I’ve encountered a weird bug in my code, and wondered whether this is expected behaviour. This might be the case, in which I would say that documentation should be more clear on this, or that warning should be raised. Things like these make Pytorch code very prone to bug, I reckon.
Somewhere in my network, I wanted to do an element-wise tensor multiplication, but before that, some values needed to be changed. My solution was to expand the tensor and perform a masked_fill_. However, the expand function would make the data and non-contiguous and set the stride to 0. Calling masked_fill_ after this would not raise any warning, but actually masked other values than specified by the mask. I guess you could say that in terms of what functionality masked_fill_ should provide, this would be unexpected behavior, as we fill more than the mask.
import torch
my_data = torch.zeros(2)
mask = torch.ByteTensor([[0, 0], [0, 1]])
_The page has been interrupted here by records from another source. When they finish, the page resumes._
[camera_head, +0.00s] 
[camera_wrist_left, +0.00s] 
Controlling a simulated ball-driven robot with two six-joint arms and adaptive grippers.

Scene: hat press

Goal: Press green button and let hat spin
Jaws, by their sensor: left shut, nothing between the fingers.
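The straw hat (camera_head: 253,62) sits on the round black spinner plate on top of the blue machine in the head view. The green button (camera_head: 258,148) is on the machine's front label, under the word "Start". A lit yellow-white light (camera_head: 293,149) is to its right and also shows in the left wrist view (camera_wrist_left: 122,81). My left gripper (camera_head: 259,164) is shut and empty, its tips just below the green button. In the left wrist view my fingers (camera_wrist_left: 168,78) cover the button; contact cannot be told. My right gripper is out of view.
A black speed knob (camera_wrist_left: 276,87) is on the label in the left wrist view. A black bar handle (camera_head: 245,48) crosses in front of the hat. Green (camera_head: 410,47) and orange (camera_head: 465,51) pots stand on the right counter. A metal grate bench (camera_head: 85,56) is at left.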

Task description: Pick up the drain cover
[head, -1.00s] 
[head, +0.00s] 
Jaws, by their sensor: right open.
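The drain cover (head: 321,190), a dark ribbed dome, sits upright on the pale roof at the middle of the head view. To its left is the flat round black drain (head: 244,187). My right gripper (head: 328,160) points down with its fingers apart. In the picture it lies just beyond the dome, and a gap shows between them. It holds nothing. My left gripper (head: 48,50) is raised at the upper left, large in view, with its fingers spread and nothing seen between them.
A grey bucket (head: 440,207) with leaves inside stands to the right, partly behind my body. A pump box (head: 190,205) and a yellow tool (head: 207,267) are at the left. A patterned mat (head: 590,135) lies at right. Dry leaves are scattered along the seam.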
# dimensions [2] to [2 x 2]. Makes it non-contiguous, sets stride to 0
my_data = my_data.expand_as(mask)
# Original data
#tensor([[ 0., 0.],
# [ 0., 0.]])
print(my_data)
# Masked fill on non-contiguous data
#tensor([[ 0., 1.],
# [ 0., 1.]])
print(my_data.masked_fill_(mask, 1))
# Masked fill on contiguous data
#tensor([[ 0., 0.],
# [ 0., 1.]])
print(my_data.contiguous().masked_fill_(mask, 1))